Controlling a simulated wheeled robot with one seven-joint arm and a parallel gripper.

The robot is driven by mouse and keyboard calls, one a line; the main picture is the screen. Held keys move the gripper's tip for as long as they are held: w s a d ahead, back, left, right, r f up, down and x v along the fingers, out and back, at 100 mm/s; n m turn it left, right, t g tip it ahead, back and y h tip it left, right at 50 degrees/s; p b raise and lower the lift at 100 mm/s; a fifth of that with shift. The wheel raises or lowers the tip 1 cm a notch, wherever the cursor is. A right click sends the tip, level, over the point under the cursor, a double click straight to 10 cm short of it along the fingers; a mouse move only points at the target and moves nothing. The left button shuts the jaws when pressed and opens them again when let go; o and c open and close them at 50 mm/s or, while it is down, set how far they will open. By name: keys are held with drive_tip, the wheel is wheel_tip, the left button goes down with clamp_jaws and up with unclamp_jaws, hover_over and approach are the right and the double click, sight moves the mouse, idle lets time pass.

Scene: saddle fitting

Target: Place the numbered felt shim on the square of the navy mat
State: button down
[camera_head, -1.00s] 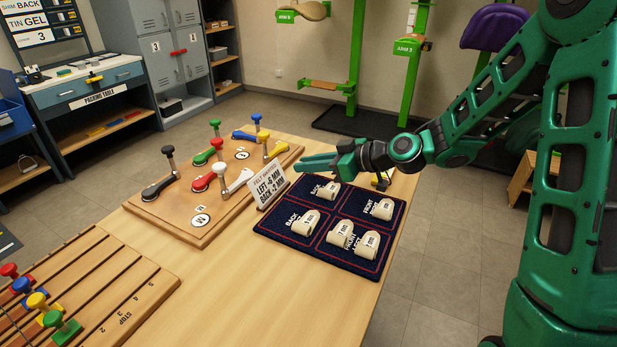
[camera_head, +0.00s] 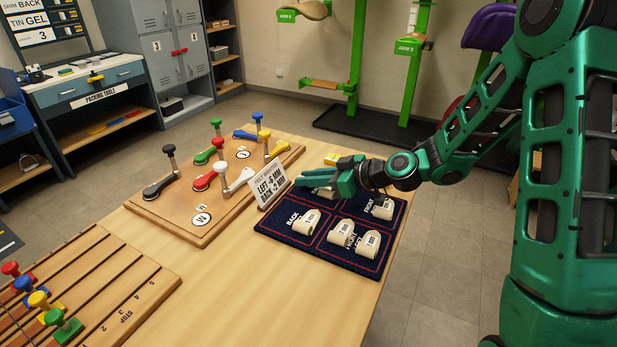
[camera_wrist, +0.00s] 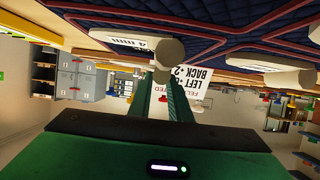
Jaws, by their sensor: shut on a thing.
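The navy mat (camera_head: 283,237) lies on the table, with red-outlined squares and white words such as BACK and FRONT. A cream felt shim (camera_head: 326,194) on its far square is mostly hidden under my gripper (camera_head: 312,181). In the wrist view this shim (camera_wrist: 120,39) reads "4 mm", and my gripper (camera_wrist: 166,82) is shut on its rounded end. The shim looks to be at the mat's surface; I cannot tell whether it touches. Other cream shims stand on the mat: one on the BACK square (camera_head: 306,222), two at the front (camera_head: 341,232) (camera_head: 370,243), one at right (camera_head: 382,208).
A small sign (camera_head: 268,182) stands beside the mat's left edge, close to my fingertips. A wooden board (camera_head: 190,228) with coloured knobs and levers is left of it. A slotted board (camera_head: 130,285) lies front left. Bare tabletop (camera_head: 250,285) lies between.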

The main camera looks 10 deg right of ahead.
==================================================
-- Problem requirements --
Your output should consist solely of the lines from the line containing "[camera_head, +0.00s]" through the end of the data above, copied exactly, with images removed.

-- Result of this task --
[camera_head, +0.00s] 
[camera_wrist, +0.00s] 
Jaws, by their sensor: shut on a thing.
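The navy mat (camera_head: 283,237) lies on the table, with red-outlined squares and white words such as BACK and FRONT. A cream felt shim (camera_head: 326,194) on its far square is mostly hidden under my gripper (camera_head: 312,181). In the wrist view this shim (camera_wrist: 120,39) reads "4 mm", and my gripper (camera_wrist: 166,82) is shut on its rounded end. The shim looks to be at the mat's surface; I cannot tell whether it touches. Other cream shims stand on the mat: one on the BACK square (camera_head: 306,222), two at the front (camera_head: 341,232) (camera_head: 370,243), one at right (camera_head: 382,208).
A small sign (camera_head: 268,182) stands beside the mat's left edge, close to my fingertips. A wooden board (camera_head: 190,228) with coloured knobs and levers is left of it. A slotted board (camera_head: 130,285) lies front left. Bare tabletop (camera_head: 250,285) lies between.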

The main camera looks 10 deg right of ahead.

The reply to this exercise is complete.